Problem
Copy the data that follows, character for character, minus the pictures.

### Data ###

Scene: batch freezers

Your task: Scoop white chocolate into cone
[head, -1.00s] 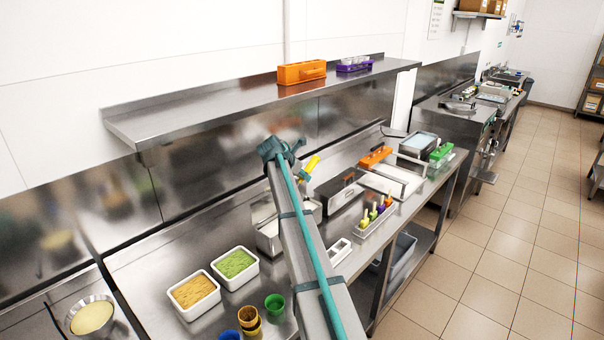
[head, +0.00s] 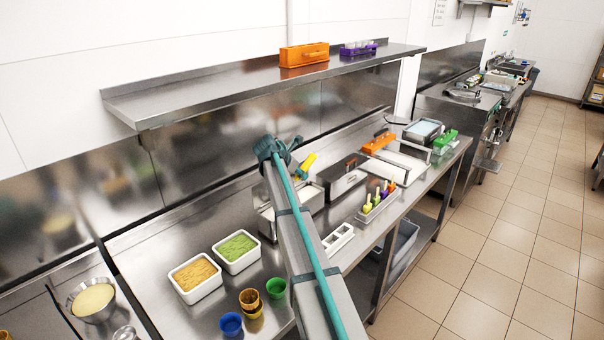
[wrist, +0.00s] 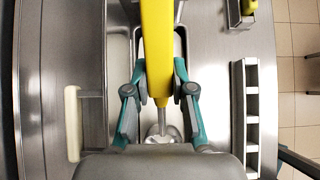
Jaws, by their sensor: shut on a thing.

###

Correct response
Scene: batch freezers

Your task: Scoop white chocolate into cone
[head, -1.00s] 
[head, +0.00s] 
[wrist, +0.00s] 
Jaws, by their sensor: shut on a thing.

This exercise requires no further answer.